[Robot task records]

* * * * * * *

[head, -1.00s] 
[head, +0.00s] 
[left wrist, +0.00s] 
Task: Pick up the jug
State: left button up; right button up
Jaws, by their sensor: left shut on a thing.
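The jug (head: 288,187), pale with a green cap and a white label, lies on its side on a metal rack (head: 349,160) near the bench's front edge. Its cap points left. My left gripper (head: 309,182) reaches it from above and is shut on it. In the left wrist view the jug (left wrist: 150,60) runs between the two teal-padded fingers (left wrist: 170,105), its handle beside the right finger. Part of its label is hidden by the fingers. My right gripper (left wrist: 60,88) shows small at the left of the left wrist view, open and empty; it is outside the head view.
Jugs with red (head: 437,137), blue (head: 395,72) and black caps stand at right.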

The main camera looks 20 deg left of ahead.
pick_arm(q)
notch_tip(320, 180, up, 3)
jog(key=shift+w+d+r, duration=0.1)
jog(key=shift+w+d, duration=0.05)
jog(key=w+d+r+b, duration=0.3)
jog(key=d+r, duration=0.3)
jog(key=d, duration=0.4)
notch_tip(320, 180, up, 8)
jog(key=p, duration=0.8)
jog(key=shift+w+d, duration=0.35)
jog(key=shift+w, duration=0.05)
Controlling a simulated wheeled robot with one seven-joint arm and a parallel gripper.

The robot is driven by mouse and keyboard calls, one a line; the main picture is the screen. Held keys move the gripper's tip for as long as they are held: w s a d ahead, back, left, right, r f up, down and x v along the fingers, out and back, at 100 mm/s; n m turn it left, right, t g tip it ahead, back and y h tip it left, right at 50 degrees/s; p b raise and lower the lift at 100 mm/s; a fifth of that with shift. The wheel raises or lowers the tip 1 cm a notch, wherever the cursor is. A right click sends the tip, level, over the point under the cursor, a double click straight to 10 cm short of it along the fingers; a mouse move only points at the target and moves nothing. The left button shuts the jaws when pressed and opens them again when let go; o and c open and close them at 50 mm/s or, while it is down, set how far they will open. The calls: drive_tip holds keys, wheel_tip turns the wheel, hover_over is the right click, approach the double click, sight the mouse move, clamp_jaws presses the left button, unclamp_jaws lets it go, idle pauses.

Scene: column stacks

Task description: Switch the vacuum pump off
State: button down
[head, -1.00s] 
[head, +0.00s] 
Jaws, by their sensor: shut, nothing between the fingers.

* * * * * * *

Do this
Every entry should be output exactly as written, please.

Exercise output
[head, -1.00s] 
[head, +0.00s] 
[left wrist, +0.00s] 
Task: Pick up the jug
State: left button up; right button up
Jaws, by their sensor: left shut on a thing.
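The jug (head: 288,187), pale with a green cap and a white label, lies on its side on a metal rack (head: 349,160) near the bench's front edge. Its cap points left. My left gripper (head: 309,182) reaches it from above and is shut on it. In the left wrist view the jug (left wrist: 150,60) runs between the two teal-padded fingers (left wrist: 170,105), its handle beside the right finger. Part of its label is hidden by the fingers. My right gripper (left wrist: 60,88) shows small at the left of the left wrist view, open and empty; it is outside the head view.
Jugs with red (head: 437,137), blue (head: 395,72) and black caps stand at right.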

The main camera looks 20 deg left of ahead.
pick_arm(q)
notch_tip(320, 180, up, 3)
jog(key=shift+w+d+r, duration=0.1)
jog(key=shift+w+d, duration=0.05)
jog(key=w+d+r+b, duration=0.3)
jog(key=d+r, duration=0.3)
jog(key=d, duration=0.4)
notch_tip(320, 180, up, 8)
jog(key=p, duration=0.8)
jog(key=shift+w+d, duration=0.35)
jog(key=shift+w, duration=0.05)
Controlling a simulated wheeled robot with one seven-joint arm and a parallel gripper.

The robot is driven by mouse and keyboard calls, one a line; the main picture is the screen. Held keys move the gripper's tip for as long as they are held: w s a d ahead, back, left, right, r f up, down and x v along the fingers, out and back, at 100 mm/s; n m turn it left, right, t g tip it ahead, back and y h tip it left, right at 50 degrees/s; p b raise and lower the lift at 100 mm/s; a fifth of that with shift. The wheel raises or lowers the tip 1 cm a notch, wherever the cursor is. A right click sends the tip, level, over the point under the cursor, a double click straight to 10 cm short of it along the fingers; a mouse move only points at the target and moves nothing. The left button shuts the jaws when pressed and opens them again when let go; o and c open and close them at 50 mm/s or, while it is down, set how far they will open. The calls: drive_tip holds keys, wheel_tip turns the wheel, hover_over is the right click, approach the double click, sight the mouse move, clamp_jaws presses the left button, unclamp_jaws lets it go, idle pauses.

Scene: column stacks

Task description: Switch the vacuum pump off
State: button down
[head, -1.00s] 
[head, +0.00s] 
Jaws, by their sensor: shut, nothing between the fingers.

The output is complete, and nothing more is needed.